Catalytic autoignition of higher alkane partial oxidation on Rh-coated foams

Abstract

Through online mass spectrometry it is demonstrated that steady-state production of syngas (CO and H 2) can be attained within 5 s after admitting large alkanes ( i-octane, n-octane, n-decane, or n-hexadecane) and air into a short-contact-time reactor by using an automotive fuel injector and initially preheating the Rh-coated catalyst above the respective catalytic autoignition temperature for each fuel. Minimum catalytic autoignition temperatures on Rh were ∼260 °C for n-octane and 240 °C for i-octane and n-decane.
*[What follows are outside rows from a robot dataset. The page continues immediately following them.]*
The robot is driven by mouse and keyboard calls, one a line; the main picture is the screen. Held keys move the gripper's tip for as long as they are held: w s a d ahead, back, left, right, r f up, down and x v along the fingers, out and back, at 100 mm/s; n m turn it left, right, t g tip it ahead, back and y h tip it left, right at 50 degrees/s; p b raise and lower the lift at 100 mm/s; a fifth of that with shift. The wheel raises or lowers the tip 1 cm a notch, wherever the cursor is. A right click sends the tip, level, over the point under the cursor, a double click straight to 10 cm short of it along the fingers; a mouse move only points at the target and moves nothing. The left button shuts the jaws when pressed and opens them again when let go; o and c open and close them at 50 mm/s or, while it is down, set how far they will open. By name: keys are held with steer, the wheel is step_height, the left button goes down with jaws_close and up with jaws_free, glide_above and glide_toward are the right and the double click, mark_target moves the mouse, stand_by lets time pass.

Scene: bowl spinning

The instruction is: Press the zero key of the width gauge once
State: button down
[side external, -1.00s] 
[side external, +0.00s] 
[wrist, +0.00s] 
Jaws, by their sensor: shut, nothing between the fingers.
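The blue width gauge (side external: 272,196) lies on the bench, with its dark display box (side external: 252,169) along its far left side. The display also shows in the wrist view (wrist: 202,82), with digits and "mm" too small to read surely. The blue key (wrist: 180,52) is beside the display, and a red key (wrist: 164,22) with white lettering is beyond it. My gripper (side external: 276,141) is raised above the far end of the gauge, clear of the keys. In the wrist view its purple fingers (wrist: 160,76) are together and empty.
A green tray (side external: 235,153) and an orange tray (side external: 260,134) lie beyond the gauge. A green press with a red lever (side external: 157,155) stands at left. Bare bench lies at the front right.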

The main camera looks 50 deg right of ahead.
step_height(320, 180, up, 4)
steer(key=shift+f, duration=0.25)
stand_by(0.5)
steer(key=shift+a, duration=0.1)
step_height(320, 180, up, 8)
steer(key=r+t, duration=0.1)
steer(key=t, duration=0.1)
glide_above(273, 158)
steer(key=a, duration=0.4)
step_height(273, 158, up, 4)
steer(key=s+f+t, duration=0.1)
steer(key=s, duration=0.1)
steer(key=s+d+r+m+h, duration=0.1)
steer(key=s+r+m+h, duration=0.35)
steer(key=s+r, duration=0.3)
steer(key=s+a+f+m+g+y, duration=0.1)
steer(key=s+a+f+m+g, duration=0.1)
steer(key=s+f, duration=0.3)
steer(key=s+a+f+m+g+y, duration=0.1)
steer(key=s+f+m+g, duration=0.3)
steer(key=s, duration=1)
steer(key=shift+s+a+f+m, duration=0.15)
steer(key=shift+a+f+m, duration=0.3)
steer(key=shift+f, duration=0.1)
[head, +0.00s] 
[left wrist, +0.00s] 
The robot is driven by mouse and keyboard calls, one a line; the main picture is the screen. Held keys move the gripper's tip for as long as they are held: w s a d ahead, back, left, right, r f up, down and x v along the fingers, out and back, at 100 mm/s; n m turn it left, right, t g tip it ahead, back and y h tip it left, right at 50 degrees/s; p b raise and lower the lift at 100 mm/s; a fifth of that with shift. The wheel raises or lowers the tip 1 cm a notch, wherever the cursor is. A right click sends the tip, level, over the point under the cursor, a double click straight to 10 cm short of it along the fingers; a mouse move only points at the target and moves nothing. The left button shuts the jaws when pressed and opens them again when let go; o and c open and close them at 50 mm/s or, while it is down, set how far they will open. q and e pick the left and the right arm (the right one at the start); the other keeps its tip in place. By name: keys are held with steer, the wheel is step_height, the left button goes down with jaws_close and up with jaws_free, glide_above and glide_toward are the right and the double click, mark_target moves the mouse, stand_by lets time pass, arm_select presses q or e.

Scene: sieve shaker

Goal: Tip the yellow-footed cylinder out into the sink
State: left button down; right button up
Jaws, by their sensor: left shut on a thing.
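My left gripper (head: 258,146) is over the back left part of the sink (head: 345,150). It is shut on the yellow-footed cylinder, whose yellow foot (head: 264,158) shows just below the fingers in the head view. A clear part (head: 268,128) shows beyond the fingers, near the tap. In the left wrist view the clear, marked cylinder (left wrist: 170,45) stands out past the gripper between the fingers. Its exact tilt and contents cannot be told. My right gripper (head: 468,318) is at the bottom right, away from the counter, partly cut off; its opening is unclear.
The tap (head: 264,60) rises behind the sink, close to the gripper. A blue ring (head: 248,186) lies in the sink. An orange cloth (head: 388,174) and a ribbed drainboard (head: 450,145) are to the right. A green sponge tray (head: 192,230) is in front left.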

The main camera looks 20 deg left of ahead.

In contrast, catalytic autoignition of n-hexadecane indirectly occurred at temperatures (>220 °C) lower than those of the other fuels investigated because of exothermic homogeneous chemistry that preheated the catalyst (30–60 °C) to a temperature (∼280 °C) sufficient for surface lightoff. Additionally, the ignition kinetics for the large alkanes were determined and compared with those of methane. The step controlling surface ignition possessed an apparent activation energy of ∼78 kJ/mol that was not significantly different between fuels ( p > 0.05). However, a significant difference was found between the ignition preexponential for methane, O(10 4 s −1), and the other large alkanes, O(10 6 −1). The dominant energetic step for large alkane surface ignition is hypothesized to be oxygen desorption at saturation coverage as has been suggested for methane.